>> Start

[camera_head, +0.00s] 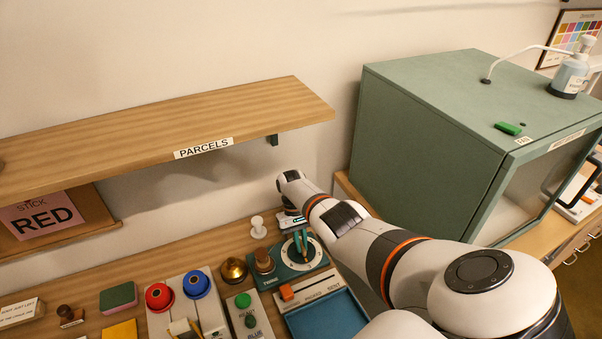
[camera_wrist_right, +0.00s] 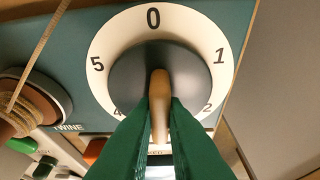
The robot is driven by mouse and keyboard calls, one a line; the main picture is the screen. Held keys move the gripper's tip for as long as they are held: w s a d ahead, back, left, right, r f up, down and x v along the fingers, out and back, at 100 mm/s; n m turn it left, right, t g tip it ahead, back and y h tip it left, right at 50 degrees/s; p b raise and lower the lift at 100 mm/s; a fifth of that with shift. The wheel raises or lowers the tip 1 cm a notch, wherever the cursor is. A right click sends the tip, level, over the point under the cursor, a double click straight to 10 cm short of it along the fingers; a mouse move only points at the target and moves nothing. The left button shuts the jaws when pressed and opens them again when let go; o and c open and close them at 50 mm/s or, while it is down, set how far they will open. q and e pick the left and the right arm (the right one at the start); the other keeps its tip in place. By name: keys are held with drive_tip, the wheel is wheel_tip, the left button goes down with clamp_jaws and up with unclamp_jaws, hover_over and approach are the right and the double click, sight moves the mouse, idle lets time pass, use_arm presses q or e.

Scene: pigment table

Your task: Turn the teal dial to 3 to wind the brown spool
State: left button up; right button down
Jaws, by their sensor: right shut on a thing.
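The teal dial box, labelled TWINE, bears a white number ring (camera_head: 317,256) and a dark round knob (camera_wrist_right: 125,78) with a tan grip bar (camera_wrist_right: 159,95). My right gripper (camera_head: 301,241) reaches down over it, its green fingers (camera_wrist_right: 160,125) shut on the bar from both sides. In the right wrist view, 0 is at the top, 1 and 2 at the right, 5 and a partly covered 4 at the left. The 3 is hidden behind the fingers. The brown spool (camera_head: 264,262) stands left of the dial, with twine running up from it (camera_wrist_right: 40,95). My left gripper is out of view.
A PARCELS shelf (camera_head: 170,130) overhangs the table at the back. A green cabinet (camera_head: 430,150) stands to the right. A brass bell-like object (camera_head: 233,270), red (camera_head: 159,296) and blue (camera_head: 196,284) round pieces, and a blue tray (camera_head: 325,318) crowd the table near the dial.

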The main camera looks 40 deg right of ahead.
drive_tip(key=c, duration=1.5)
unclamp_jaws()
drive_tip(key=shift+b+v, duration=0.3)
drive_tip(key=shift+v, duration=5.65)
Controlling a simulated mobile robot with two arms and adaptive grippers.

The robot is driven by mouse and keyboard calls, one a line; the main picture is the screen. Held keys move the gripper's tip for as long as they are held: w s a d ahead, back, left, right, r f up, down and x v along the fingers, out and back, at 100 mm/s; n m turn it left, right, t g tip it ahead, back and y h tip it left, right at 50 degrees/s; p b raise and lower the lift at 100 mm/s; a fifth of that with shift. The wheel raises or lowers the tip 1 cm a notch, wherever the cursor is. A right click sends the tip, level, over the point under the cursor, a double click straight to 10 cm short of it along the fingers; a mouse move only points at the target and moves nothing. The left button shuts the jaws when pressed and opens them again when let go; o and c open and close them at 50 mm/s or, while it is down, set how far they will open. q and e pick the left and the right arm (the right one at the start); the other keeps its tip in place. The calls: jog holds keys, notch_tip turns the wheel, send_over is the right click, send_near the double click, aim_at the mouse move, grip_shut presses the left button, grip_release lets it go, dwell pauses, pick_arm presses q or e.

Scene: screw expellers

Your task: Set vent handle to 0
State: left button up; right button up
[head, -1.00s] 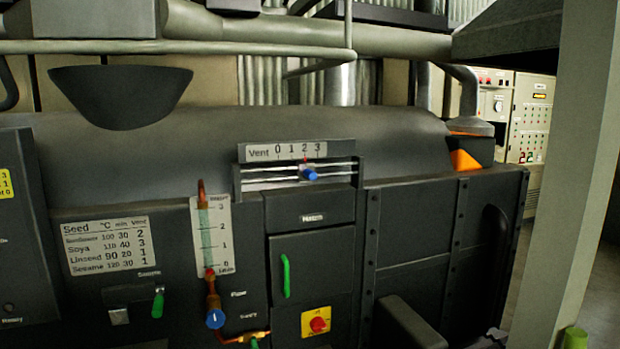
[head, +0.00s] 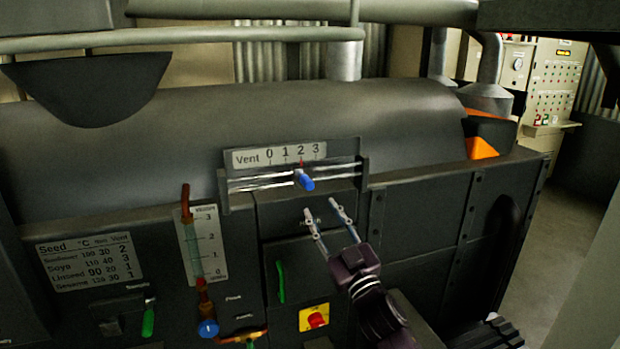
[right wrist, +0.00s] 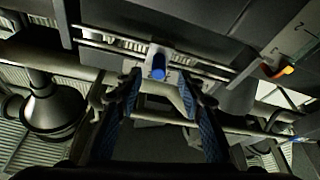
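The blue vent handle (head: 305,180) sits on metal slide rails under the Vent scale (head: 279,155), which is marked 0 to 3. Its red pointer is at 2. My right gripper (head: 323,210) is open and empty just below the handle and slightly right of it, in front of the dark panel. In the right wrist view the blue handle (right wrist: 158,67) shows beyond and between the two spread fingers (right wrist: 165,84), apart from them. My left gripper is in neither view.
Left of the rails stands a gauge tube (head: 192,240) with a blue knob (head: 208,328) below. A green handle (head: 281,283) and a red knob on a yellow plate (head: 315,318) lie below the rails. A seed table plate (head: 90,262) is at left.

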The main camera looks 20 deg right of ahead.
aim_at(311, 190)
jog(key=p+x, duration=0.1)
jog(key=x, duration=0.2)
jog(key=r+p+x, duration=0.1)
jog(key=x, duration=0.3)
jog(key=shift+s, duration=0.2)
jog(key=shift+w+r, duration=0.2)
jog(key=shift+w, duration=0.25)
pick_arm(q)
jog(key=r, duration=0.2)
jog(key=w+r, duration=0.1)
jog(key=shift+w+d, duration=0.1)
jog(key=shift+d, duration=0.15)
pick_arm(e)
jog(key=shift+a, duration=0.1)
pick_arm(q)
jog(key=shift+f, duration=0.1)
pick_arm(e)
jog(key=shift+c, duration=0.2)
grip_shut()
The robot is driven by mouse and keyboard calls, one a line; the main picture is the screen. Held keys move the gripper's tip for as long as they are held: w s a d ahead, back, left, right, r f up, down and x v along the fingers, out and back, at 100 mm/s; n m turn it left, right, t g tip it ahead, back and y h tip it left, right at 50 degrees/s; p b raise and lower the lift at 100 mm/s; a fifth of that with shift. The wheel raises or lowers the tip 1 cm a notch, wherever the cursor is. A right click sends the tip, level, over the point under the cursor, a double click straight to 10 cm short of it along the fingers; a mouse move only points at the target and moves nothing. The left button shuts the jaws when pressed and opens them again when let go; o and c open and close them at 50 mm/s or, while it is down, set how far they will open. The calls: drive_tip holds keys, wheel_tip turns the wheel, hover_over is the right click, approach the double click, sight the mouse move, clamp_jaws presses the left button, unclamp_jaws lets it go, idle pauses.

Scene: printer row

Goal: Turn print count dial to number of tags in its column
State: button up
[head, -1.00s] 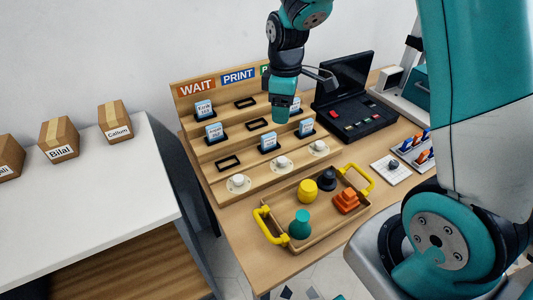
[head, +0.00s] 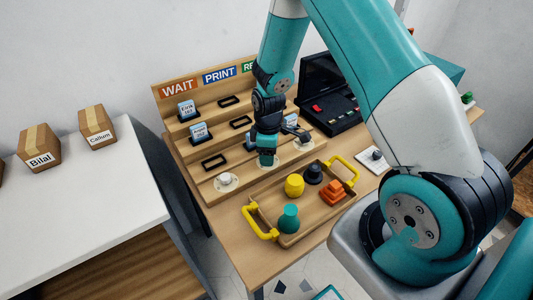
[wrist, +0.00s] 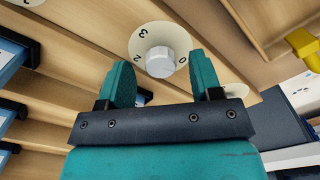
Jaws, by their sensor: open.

>> End

● **What is being asked**:
All the material shown above is to be copied exactly, with no pictures carried over.

● **Response to the task**:
[camera_head, +0.00s] 
[camera_wrist_right, +0.00s] 
The robot is driven by mouse and keyboard calls, one a line; the main picture is the screen. Held keys move the gripper's tip for as long as they are held: w s a d ahead, back, left, right, r f up, down and x v along the fingers, out and back, at 100 mm/s; n m turn it left, right, t g tip it ahead, back and y h tip it left, right at 50 degrees/s; p b raise and lower the lift at 100 mm/s; a fifth of that with shift. The wheel raises or lowers the tip 1 cm a notch, wherever the cursor is. A right click sends the tip, level, over the point under the cursor, a double click straight to 10 cm short of it along the fingers; a mouse move only points at the target and moves nothing. The left button shuts the jaws when pressed and opens them again when let go; o and c open and close them at 50 mm/s or, while it is down, set how far they will open. q and e pick the left and the right arm (the right one at the start); the other keeps its tip in place. By name: keys are held with drive_tip, the wheel is wheel_tip, the left button goes down with clamp_jaws and up with unclamp_jaws, hover_over and approach are the right and the double click, sight moves the mouse, idle lets time pass, use_arm presses q or e.

Scene: pigment table

Your task: Turn the teal dial to 3 to wind the brown spool
State: left button up; right button down
Jaws, by their sensor: right shut on a thing.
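The teal dial box, labelled TWINE, bears a white number ring (camera_head: 317,256) and a dark round knob (camera_wrist_right: 125,78) with a tan grip bar (camera_wrist_right: 159,95). My right gripper (camera_head: 301,241) reaches down over it, its green fingers (camera_wrist_right: 160,125) shut on the bar from both sides. In the right wrist view, 0 is at the top, 1 and 2 at the right, 5 and a partly covered 4 at the left. The 3 is hidden behind the fingers. The brown spool (camera_head: 264,262) stands left of the dial, with twine running up from it (camera_wrist_right: 40,95). My left gripper is out of view.
A PARCELS shelf (camera_head: 170,130) overhangs the table at the back. A green cabinet (camera_head: 430,150) stands to the right. A brass bell-like object (camera_head: 233,270), red (camera_head: 159,296) and blue (camera_head: 196,284) round pieces, and a blue tray (camera_head: 325,318) crowd the table near the dial.

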The main camera looks 40 deg right of ahead.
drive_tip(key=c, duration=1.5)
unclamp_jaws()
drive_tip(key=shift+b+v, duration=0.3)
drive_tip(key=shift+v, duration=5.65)
Controlling a simulated mobile robot with two arms and adaptive grippers.

The robot is driven by mouse and keyboard calls, one a line; the main picture is the screen. Held keys move the gripper's tip for as long as they are held: w s a d ahead, back, left, right, r f up, down and x v along the fingers, out and back, at 100 mm/s; n m turn it left, right, t g tip it ahead, back and y h tip it left, right at 50 degrees/s; p b raise and lower the lift at 100 mm/s; a fifth of that with shift. The wheel raises or lowers the tip 1 cm a notch, wherever the cursor is. A right click sends the tip, level, over the point under the cursor, a double click straight to 10 cm short of it along the fingers; a mouse move only points at the target and moves nothing. The left button shuts the jaws when pressed and opens them again when let go; o and c open and close them at 50 mm/s or, while it is down, set how far they will open. q and e pick the left and the right arm (the right one at the start); the other keeps its tip in place. The calls: jog holds keys, notch_tip turns the wheel, send_over is the right click, send_near the double click, aim_at the mouse move, grip_shut presses the left button, grip_release lets it go, dwell pauses, pick_arm presses q or e.

Scene: screw expellers

Your task: Set vent handle to 0
State: left button up; right button up
[head, -1.00s] 
[head, +0.00s] 
[right wrist, +0.00s] 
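The blue vent handle (head: 305,180) sits on metal slide rails under the Vent scale (head: 279,155), which is marked 0 to 3. Its red pointer is at 2. My right gripper (head: 323,210) is open and empty just below the handle and slightly right of it, in front of the dark panel. In the right wrist view the blue handle (right wrist: 158,67) shows beyond and between the two spread fingers (right wrist: 165,84), apart from them. My left gripper is in neither view.
Left of the rails stands a gauge tube (head: 192,240) with a blue knob (head: 208,328) below. A green handle (head: 281,283) and a red knob on a yellow plate (head: 315,318) lie below the rails. A seed table plate (head: 90,262) is at left.

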The main camera looks 20 deg right of ahead.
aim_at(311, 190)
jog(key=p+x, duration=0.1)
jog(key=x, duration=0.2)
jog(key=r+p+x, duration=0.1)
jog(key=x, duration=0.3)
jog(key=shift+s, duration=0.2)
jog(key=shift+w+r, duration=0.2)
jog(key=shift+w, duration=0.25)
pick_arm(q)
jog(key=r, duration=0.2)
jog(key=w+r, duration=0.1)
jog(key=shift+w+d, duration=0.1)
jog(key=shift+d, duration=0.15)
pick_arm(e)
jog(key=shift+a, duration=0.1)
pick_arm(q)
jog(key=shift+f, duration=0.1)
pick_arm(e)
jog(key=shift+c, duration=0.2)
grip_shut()
The robot is driven by mouse and keyboard calls, one a line; the main picture is the screen. Held keys move the gripper's tip for as long as they are held: w s a d ahead, back, left, right, r f up, down and x v along the fingers, out and back, at 100 mm/s; n m turn it left, right, t g tip it ahead, back and y h tip it left, right at 50 degrees/s; p b raise and lower the lift at 100 mm/s; a fifth of that with shift. The wheel raises or lowers the tip 1 cm a notch, wherever the cursor is. A right click sends the tip, level, over the point under the cursor, a double click straight to 10 cm short of it along the fingers; a mouse move only points at the target and moves nothing. The left button shuts the jaws when pressed and opens them again when let go; o and c open and close them at 50 mm/s or, while it is down, set how far they will open. The calls: drive_tip holds keys, wheel_tip turns the wheel, hover_over is the right click, approach the double click, sight the mouse move, clamp_jaws presses the left button, unclamp_jaws lets it go, idle pauses.

Scene: printer row

Goal: Turn print count dial to number of tags in its column
State: button up
[head, -1.00s] 
[head, +0.00s] 
[wrist, +0.00s] 
Jaws, by their sensor: open.

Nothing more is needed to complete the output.